Text to unicode

Thu Oct 3 09:02:35 EDT 2002

Max M <maxm at mxm.dk> writes:

> What I mean is that an editor sees them as text files. But characters
> that really should be one special character are represented as two
> *wrong* characters.

No. If it is UTF-8, then those two are not characters, but bytes, and
they are not wrong, but correct. UTF-8 is a multi-byte encoding; there
is nothing wrong with it. Some characters take up to four bytes in
UTF-8.

> As far as I understand the first two bytes in a unicode file has a
> special value that tells what kind of encoding the text file has. 

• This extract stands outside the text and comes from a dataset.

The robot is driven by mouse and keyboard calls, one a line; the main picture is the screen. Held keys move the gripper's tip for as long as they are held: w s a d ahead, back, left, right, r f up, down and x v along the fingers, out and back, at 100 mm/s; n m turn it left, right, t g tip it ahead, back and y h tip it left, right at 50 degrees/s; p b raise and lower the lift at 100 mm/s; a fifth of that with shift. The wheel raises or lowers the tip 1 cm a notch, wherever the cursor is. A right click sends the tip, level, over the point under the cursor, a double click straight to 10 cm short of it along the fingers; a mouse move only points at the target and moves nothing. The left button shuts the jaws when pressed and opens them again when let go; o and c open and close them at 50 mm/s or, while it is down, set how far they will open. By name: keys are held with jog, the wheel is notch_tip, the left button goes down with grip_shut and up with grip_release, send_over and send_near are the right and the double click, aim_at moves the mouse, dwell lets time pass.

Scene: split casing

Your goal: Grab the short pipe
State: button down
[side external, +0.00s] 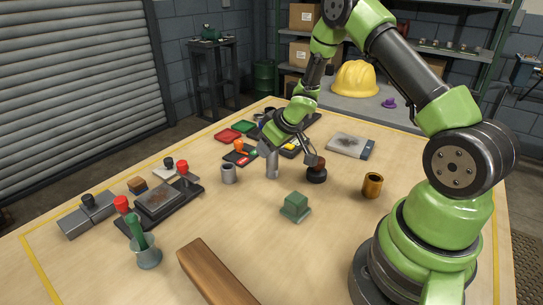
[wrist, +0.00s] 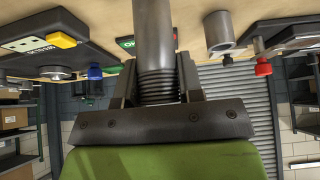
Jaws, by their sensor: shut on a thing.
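The short pipe (side external: 272,165) is a grey metal cylinder, upright below my gripper in the side view. In the wrist view the pipe (wrist: 154,35) runs up from between the jaws, with a dark threaded end (wrist: 156,80) close to the palm. My gripper (side external: 270,146) points down and is shut on the pipe, with a finger on each side of the thread in the wrist view. I cannot tell whether the pipe's lower end touches the table.
A grey hollow sleeve (side external: 228,173) stands just left of the pipe. A dark round-based object (side external: 316,170) is close on the right, and a green block (side external: 295,207) is in front. A brass cylinder (side external: 372,185) stands further right.

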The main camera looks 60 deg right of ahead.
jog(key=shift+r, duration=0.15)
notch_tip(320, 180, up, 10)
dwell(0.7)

Not really. Those two bytes are used to indicate UTF-16. In UTF-8, if
a signature is used, it is three bytes.

> My guess is that my files are missing these two bytes so that my
> editor and Python believe it to be a text file.

If, by "Python", you mean the unicode builtin, then no - the UTF-8
codec does not require a signature.

> content = unicode(f.read(), 'utf-8')
>  >>> UnicodeError: UTF-8 decoding error: unexpected code byte

That is supposed to work. If it doesn't, it means you have other,
non-UTF-8 data in that file as well, e.g. as a mixed encoding.

If you cannot find out what the error is, I recommend to read the file
line by line, and convert each line with the unicode function. If a
line gives a UnicodeError, print a Python representation of that line,
and post it here.

Regards,
Martin